Carrie Hite, director of parks and recreation strategy for the city of Port Townsend, spoke with The Leader about the process they expect to follow in searching for a prospective tenant.

Hite anticipates the radio station should finish clearing the last of its belongings out of its former space no later than the close of July or August, and the city plans to work with a scoring committee, composed of the Mountain View campus’ existing tenants, so their new neighbor will complement their services.

Hite noted that those existing tenants include an array of organizations devoted to community service and human services, including the YMCA, the Red Cross, Dove House and the Port Townsend Food Bank, as well as the city of Port Townsend’s Police Department and Parks, Recreation and Community Services, so they wouldn’t want a new tenant to duplicate any of those services.

“We already have a charitable clothing closet on site, so we wouldn’t want a similar organization competing with it as its neighbor,” Hite said.

Hite explained that the city plans to release other criteria for prospective Mountain View campus tenants to the public shortly, along with the channels through which they could submit applications, after which a decision could be reached, regarding a new tenant, as soon as the month of September.
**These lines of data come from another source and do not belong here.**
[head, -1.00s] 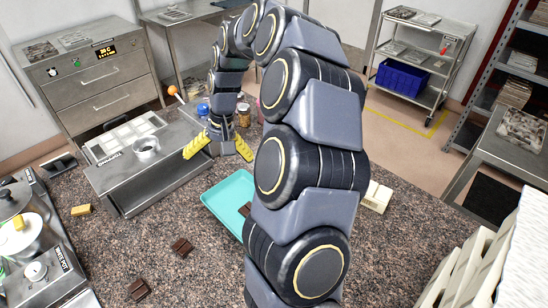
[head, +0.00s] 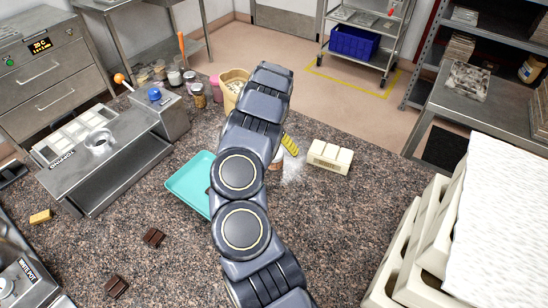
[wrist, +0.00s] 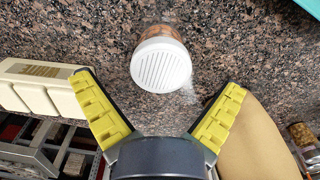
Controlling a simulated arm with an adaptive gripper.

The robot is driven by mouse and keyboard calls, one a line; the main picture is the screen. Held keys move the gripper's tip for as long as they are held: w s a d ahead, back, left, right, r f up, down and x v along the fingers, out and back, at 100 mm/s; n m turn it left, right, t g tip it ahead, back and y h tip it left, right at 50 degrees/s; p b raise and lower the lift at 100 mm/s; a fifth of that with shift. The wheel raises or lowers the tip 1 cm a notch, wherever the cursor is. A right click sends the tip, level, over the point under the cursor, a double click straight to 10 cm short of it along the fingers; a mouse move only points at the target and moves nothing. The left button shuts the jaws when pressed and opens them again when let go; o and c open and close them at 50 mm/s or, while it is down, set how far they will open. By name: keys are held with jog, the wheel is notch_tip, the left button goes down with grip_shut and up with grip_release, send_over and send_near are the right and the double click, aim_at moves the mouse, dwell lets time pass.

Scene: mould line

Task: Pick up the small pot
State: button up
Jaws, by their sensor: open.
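A small pot (wrist: 160,65) with a white slotted lid and a brownish body stands on the speckled counter in the wrist view. In the head view only a bit of the pot (head: 276,163) shows beside my arm. My gripper (wrist: 160,84) is open, with its yellow fingers spread wide to the left and right of the pot. The fingers do not touch it. In the head view, one yellow finger (head: 290,144) shows past my arm; the rest of the gripper is hidden.
A cream block (head: 330,157) stands right of the gripper. A teal tray (head: 188,186) lies left of my arm. A beige tub (head: 234,78) and several jars (head: 198,95) stand behind. Stacked cream moulds (head: 400,245) are at the right. Chocolate pieces (head: 153,237) lie at front left.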

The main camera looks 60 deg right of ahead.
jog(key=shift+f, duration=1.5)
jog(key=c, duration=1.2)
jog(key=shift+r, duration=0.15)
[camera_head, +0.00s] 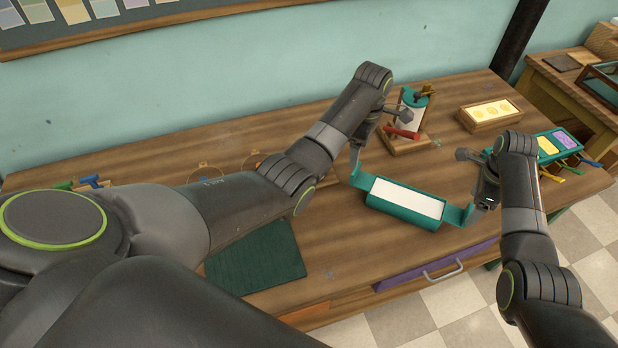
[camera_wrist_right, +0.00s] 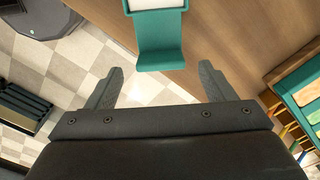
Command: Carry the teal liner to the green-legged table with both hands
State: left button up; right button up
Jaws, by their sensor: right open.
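The teal liner (camera_head: 405,204), a long tray with a white inside and a bent tab at each end, lies on the wooden table (camera_head: 330,170) near its front edge. My right gripper (camera_head: 474,178) is open at the liner's right tab. In the right wrist view, the tab (camera_wrist_right: 160,50) reaches between the open fingertips (camera_wrist_right: 160,70) without visible contact. My left gripper (camera_head: 378,130) is at the left tab (camera_head: 355,160); its jaws are mostly hidden by its own wrist. A small green leg part shows below the table's front edge.
A box with yellow rounds (camera_head: 490,113) and a teal tray (camera_head: 555,145) with colored tools are at right. A dark green mat (camera_head: 255,258) lies at left. A side table (camera_head: 575,95) stands far right.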

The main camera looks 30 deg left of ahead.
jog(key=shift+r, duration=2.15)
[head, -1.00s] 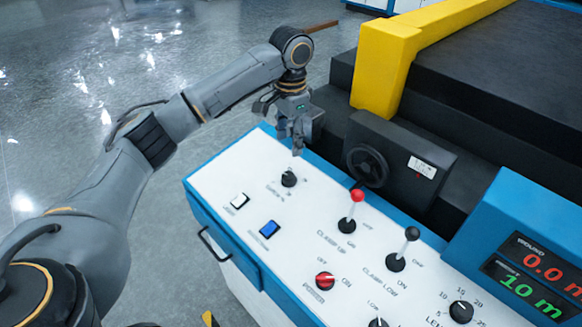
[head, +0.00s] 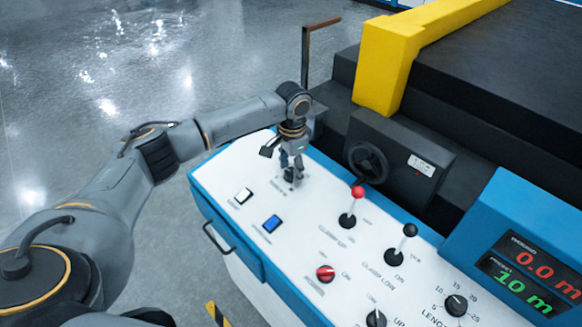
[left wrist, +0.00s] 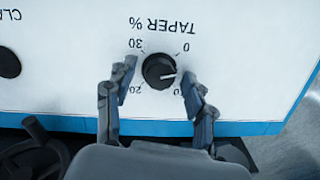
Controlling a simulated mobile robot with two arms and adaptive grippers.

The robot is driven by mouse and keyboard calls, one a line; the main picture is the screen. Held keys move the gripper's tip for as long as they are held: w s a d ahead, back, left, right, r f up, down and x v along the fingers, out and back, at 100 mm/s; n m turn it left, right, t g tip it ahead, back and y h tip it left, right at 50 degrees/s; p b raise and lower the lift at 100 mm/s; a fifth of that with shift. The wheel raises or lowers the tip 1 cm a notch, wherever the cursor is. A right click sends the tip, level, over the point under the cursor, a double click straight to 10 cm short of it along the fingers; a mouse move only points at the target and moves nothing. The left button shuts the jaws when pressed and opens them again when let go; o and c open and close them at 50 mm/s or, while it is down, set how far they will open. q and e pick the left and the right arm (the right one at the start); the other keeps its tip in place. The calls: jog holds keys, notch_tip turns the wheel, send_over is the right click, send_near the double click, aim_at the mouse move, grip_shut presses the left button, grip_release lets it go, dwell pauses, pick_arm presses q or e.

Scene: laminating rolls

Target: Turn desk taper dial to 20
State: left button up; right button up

“These will be the same procedures we’ll be using to fill any future vacancies as well,” Hite said.

Hite elaborated that the city prices its vacancies at the Mountain View campus by their square footage and by what types of spaces they are, so she tentatively estimated that the portable building formerly occupied by KPTZ — as a finished installation, as opposed to an unfinished warehouse space — could run between $1,200 to $1,300 in rent per year.

Leases at the Mountain View campus are available at subsidized rates to organizations that the city determines provide services to the community.

Any tenant would likewise be accountable for paying the cost of utilities, although Hite noted that the city would also pay a portion of those utility costs.

Hite estimated that the utility bills to KPTZ ran roughly around $5,000 per year, although she also acknowledged that few other tenants are likely to operate as much round-the-clock energy-consuming electronic equipment as the radio station did.

As such, Hite estimated that other tenants might find themselves paying utility costs of between $3,000 to $4,000 per year, but she emphasized that all of her estimates are approximate and non-binding.

Hite had already asked Port Townsend City Council members on July 1 what questions they would want to ask applicants, and had forecast that a finalized Request For Proposal (RFP) document — containing the scoring criteria the committee would use to score and select a future tenant — would be released later this month.

A draft version of the RFP included questions about prospective tenants’ hours of operation, the years they’ve been in business, their rental histories, and their ability to afford three years of rent, plus a leasehold excise tax of 12.8%.